>> START STORED DATA

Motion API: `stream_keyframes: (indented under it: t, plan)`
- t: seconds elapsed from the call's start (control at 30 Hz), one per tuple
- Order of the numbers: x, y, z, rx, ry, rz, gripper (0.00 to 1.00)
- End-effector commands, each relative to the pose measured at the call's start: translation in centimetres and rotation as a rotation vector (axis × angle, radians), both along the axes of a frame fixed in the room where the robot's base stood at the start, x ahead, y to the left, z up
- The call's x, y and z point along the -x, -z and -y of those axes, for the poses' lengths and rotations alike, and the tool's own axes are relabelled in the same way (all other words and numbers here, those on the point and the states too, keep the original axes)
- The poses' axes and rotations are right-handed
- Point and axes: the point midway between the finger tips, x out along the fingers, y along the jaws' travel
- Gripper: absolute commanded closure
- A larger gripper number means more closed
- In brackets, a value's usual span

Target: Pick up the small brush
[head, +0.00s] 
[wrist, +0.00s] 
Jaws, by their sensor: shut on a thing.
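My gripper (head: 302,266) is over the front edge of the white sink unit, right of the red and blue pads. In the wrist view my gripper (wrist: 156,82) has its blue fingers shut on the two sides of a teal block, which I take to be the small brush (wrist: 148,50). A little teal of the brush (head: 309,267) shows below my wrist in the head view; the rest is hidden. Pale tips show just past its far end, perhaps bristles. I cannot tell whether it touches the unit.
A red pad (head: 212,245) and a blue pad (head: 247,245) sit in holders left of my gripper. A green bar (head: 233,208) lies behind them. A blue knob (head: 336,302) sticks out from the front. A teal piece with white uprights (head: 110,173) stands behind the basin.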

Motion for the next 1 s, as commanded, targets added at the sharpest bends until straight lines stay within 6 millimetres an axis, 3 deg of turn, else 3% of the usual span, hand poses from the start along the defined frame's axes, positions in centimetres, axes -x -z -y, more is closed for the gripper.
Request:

>> END STORED DATA

* EXERCISE INSTRUCTIONS:
Copy all lines above containing the string "span".

* RESULT OF THIS TASK:
- In brackets, a value's usual span
Motion for the next 1 s, as commanded, targets added at the sharpest bends until straight lines stay within 6 millimetres an axis, 3 deg of turn, else 3% of the usual span, hand poses from the start along the defined frame's axes, positions in centimetres, axes -x -z -y, more is closed for the gripper.

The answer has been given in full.